Non è noto documentalmente dove morì, nel 1584. Fu sepolta nella chiesa di S. Francesco a Rovigo.
Tra le sue opere, oltre a quelle citate in precedenza, Luigi Contarini (c. 70r) ricorda alcune orazioni rivolte ai sovrani europei, tra i quali Enrico III di Francia in occasione del suo viaggio a Venezia nel 1574, come anche altre su temi morali, dedicate alla vanità dei beni mondani e all’elogio della povertà. Di questi scritti non resta tuttavia traccia.

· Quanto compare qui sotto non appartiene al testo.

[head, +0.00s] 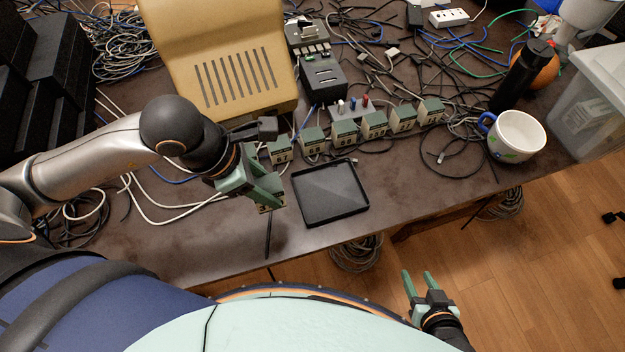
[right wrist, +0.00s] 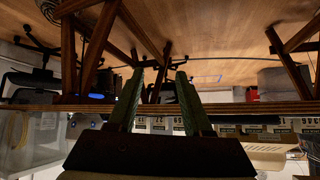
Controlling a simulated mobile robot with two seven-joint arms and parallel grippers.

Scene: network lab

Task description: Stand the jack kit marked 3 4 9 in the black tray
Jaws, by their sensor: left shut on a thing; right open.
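The black tray (head: 330,192) lies flat and empty near the front edge of the dark table in the head view. My left gripper (head: 266,194) is left of the tray, shut on a small beige and green jack kit (head: 271,207). The fingers hide most of this kit, and its marking cannot be read. It appears apart from the tray. Several similar kits (head: 345,134) stand in a row behind the tray; their marks are too small to read surely. My right gripper (head: 419,278) is open and empty, low in front of the table. Its fingers also show in the right wrist view (right wrist: 154,95).
A tan slotted case (head: 225,60) stands behind my left gripper. Black devices (head: 322,78) and tangled cables fill the back. A white mug (head: 516,136), a black bottle (head: 522,72) and a clear bin (head: 590,105) are at the right.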

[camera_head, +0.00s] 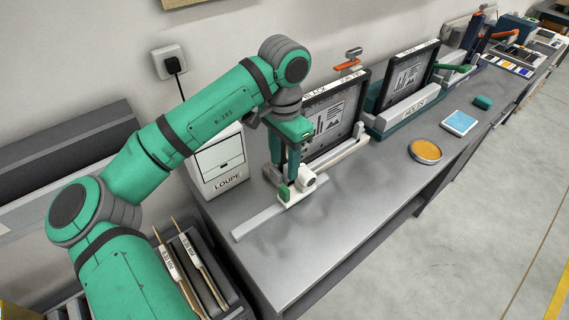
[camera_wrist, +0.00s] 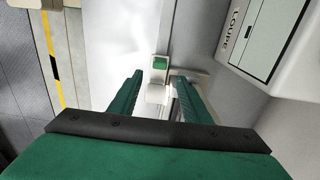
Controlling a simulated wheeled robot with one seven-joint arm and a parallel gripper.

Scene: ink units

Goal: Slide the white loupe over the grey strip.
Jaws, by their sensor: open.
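The white loupe (camera_head: 308,180), with a green tab (camera_head: 284,193) on its near side, stands at the far end of the grey strip (camera_head: 258,222). The strip lies flat on the bench, its near part bare. My gripper (camera_head: 284,178) is open and points down at the loupe. In the wrist view the loupe (camera_wrist: 157,93) and its green tab (camera_wrist: 161,63) show between and just beyond my open fingertips (camera_wrist: 157,76). I cannot tell whether a finger touches the loupe.
A white box marked LOUPE (camera_head: 219,163) stands left of my gripper. A black-framed screen (camera_head: 335,115) stands close behind it. An orange round tin (camera_head: 425,151) and a blue pad (camera_head: 459,122) lie to the right. The bench in front of the strip is clear.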

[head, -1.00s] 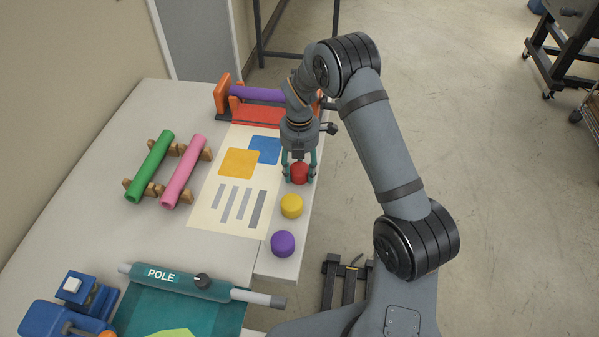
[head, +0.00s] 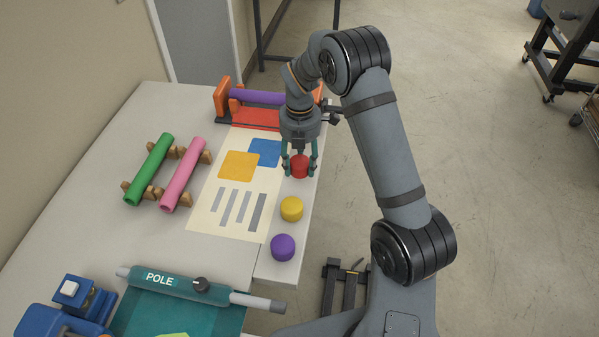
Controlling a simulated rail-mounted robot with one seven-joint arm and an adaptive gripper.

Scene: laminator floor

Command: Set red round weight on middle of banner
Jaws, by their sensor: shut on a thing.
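The red round weight (head: 299,167) is between the fingers of my gripper (head: 300,165), which is shut on it. The gripper points down over the right edge of the table, just right of the banner. The weight appears slightly above the table; the exact gap is hard to tell. The banner (head: 207,215) is a cream sheet lying flat, with an orange square, a blue square and several grey stripes printed on it. No weight lies on its middle.
A yellow weight (head: 291,208) and a purple weight (head: 283,247) stand along the right table edge. Green (head: 149,170) and pink (head: 183,175) rolls lie on wooden stands at left. An orange-framed purple roller (head: 255,97) stands behind the banner. A teal POLE roller (head: 190,284) is in front.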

Fonti e Bibl.: L. Groto, Le «famigliari» del Cieco D’Adria, a cura di M. De Poli et al., Adria 2007, pp. XLV, 239-241, 273, 279 s., 286 s., 336- 338, 348, 350 s., 360-362; L. Contarini, Aggiunte al vago e dilettevole giardino...,Vicenza 1590, c. 71r; G.F. Tomasini, Elogia virorum litteris et sapientia illustrium, Padova 1644, pp. 364-367; L. Bergalli, Componimenti poetici, II, Venezia 1726, p. 17; P.L. Ferri, Biblioteca femminile italiana, Padova 1842, pp. 241-243; V. De Vit, Dell’illustre donzella I. M. rodigina, Padova 1845; C. Cessi, Quattro sonetti di I. Monte rodigina, Padova 1897; G. Mantese - M. Nardello, Due processi per eresia. La vicenda religiosa di Luigi Groto, il «Cieco di Adria», e della nobile vicentina Angelica Pigafetta-Piovene, Vicenza 1974, pp. 16-30; G. Barbieri, Il vento e la legge. Francesco Trento e il circolo di Villa Eolia, in Studi veneziani, VII (1983), pp. 81-142; M. Milani, Quattro donne tra i pavani, in Museum Patavinum, I (1983), pp. 395- 399; G. Pietropoli, L’Accademia dei Concordi nella vita rodigina dalla seconda metà del sedicesimo secolo alla fine della dominazione austriaca, Padova 1986, p. 60; Luigi Groto e il suo tempo, Atti del Convegno di studi, Adria, 27-29 aprile 1984, I, Rovigo 1987, p. 40; G. Van Der Sman, L’Eolia di Villa Trento: arte e umanesimo letterario nel vicentino, in Arte veneta, XLII (1988), pp. 58-67; J. Stevenson, Women Latin poets: language, gender, and authtority from Antiquity to the eighteenth century, Oxford 2007, p. 315; V. Cox, Women’s writing in Italy 1400-1650, Baltimore 2008, pp. 93, 121 s., 145 s.; K. Rees, Female-authored drama in Early Modern Padua: Valeria Miani Negri, in Italian Studies, LXIII (2008), pp. 41-61.